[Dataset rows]

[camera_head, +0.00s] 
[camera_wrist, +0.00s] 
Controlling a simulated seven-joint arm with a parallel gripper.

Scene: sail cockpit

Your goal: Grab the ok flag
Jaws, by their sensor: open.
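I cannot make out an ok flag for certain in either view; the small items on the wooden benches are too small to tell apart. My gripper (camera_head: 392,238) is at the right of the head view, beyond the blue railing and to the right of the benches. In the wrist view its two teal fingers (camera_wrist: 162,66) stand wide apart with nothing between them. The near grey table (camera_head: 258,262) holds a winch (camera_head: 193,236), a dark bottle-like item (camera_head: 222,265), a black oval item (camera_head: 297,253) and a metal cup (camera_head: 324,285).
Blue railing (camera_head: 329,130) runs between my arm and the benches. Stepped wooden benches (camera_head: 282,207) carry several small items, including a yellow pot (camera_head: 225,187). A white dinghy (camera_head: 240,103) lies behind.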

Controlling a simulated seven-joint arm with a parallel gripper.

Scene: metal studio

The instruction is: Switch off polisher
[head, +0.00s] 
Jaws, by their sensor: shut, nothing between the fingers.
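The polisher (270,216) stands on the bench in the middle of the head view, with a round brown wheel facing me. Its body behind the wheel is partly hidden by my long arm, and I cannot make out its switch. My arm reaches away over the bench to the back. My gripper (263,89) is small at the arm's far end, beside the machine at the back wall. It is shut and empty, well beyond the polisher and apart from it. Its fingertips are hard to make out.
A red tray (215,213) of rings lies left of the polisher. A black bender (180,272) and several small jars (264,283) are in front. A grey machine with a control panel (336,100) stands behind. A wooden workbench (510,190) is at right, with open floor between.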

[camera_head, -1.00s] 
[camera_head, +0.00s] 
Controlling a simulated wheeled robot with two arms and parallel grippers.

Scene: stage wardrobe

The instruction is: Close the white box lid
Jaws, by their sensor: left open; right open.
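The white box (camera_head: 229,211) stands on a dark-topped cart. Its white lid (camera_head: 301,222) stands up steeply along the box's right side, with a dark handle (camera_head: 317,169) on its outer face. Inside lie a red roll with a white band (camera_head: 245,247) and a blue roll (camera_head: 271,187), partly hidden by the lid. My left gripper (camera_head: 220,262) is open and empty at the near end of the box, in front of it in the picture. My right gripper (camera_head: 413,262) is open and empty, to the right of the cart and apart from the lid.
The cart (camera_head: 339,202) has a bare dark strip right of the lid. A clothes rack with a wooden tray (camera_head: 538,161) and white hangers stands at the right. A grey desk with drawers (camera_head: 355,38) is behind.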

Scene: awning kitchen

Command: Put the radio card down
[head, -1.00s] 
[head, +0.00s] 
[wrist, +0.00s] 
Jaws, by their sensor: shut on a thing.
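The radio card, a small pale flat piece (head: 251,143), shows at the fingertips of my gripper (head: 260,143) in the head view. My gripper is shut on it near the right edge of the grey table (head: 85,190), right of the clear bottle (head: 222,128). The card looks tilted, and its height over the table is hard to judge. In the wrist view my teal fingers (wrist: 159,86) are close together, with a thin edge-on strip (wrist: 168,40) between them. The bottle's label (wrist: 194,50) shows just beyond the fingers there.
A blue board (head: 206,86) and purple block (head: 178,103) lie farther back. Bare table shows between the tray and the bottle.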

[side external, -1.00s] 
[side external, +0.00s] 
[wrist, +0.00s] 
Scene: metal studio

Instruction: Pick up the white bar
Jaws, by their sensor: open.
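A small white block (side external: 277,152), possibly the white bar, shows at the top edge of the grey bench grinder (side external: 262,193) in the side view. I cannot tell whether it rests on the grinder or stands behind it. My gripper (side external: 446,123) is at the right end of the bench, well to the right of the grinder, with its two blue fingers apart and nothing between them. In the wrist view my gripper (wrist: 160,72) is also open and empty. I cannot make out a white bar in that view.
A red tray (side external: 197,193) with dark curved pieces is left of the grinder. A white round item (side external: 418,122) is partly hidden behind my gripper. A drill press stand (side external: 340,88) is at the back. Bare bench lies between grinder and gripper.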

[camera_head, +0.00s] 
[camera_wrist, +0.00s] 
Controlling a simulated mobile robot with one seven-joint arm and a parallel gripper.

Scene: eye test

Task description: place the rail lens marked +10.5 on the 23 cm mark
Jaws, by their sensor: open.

> _Given request_
Across the data above, how many lines include the word "parallel"? Give only the count.

> _Right answer_
4